Stated problem:
Drop the pictures and give back word for word the lines from the line holding "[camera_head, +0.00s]" to the line holding "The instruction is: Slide", both included.

Provided data:
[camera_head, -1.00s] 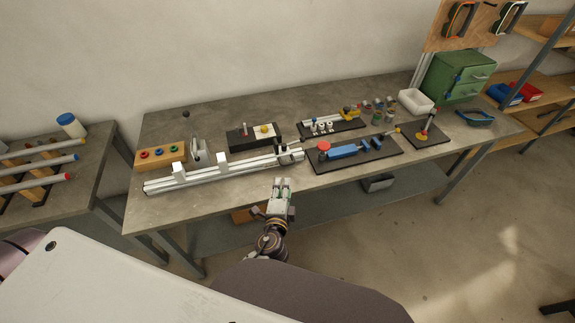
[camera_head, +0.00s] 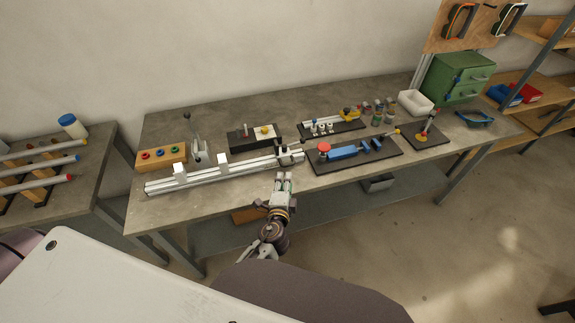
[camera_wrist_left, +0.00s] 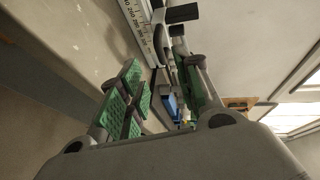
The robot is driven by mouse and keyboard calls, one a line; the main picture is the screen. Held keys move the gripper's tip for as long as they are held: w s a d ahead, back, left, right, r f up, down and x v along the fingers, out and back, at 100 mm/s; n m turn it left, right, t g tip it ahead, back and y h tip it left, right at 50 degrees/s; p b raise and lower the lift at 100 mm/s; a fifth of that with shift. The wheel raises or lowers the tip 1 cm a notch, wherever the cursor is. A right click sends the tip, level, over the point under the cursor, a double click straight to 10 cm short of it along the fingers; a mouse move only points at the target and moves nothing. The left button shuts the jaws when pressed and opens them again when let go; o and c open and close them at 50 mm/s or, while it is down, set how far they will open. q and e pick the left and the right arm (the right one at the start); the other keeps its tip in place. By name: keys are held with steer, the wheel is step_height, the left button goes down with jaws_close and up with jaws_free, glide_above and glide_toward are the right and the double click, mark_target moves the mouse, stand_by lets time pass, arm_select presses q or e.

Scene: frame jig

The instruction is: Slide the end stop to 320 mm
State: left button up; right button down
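The white rail jig (camera_head: 215,180) lies along the front of the workbench. The end stop (camera_head: 290,153), grey with dark parts, sits near the rail's right end. In the left wrist view, a black-and-grey part of it (camera_wrist_left: 182,14) shows beyond the fingers, beside the rail's numbered scale (camera_wrist_left: 137,25). My left gripper (camera_head: 284,177) is at the bench's front edge, just in front of the end stop. In the left wrist view its green-padded fingers (camera_wrist_left: 160,75) are spread, with no object clearly held between them. My right gripper is not in view.
A dark board with a blue clamp (camera_head: 350,152) lies close on the right.

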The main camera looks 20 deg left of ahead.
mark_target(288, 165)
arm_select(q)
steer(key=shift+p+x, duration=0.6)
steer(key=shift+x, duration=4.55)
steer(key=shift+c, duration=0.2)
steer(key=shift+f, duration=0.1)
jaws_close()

Task solution:
[camera_head, +0.00s] 
[camera_wrist_left, +0.00s] 
The robot is driven by mouse and keyboard calls, one a line; the main picture is the screen. Held keys move the gripper's tip for as long as they are held: w s a d ahead, back, left, right, r f up, down and x v along the fingers, out and back, at 100 mm/s; n m turn it left, right, t g tip it ahead, back and y h tip it left, right at 50 degrees/s; p b raise and lower the lift at 100 mm/s; a fifth of that with shift. The wheel raises or lowers the tip 1 cm a notch, wherever the cursor is. A right click sends the tip, level, over the point under the cursor, a double click straight to 10 cm short of it along the fingers; a mouse move only points at the target and moves nothing. The left button shuts the jaws when pressed and opens them again when let go; o and c open and close them at 50 mm/s or, while it is down, set how far they will open. q and e pick the left and the right arm (the right one at the start); the other keeps its tip in place. By name: keys are held with steer, the wheel is step_height, the left button goes down with jaws_close and up with jaws_free, glide_above and glide_toward are the right and the double click, mark_target moves the mouse, stand_by lets time pass, arm_select presses q or e.

Scene: frame jig

The instruction is: Slide the end stop to 320 mm

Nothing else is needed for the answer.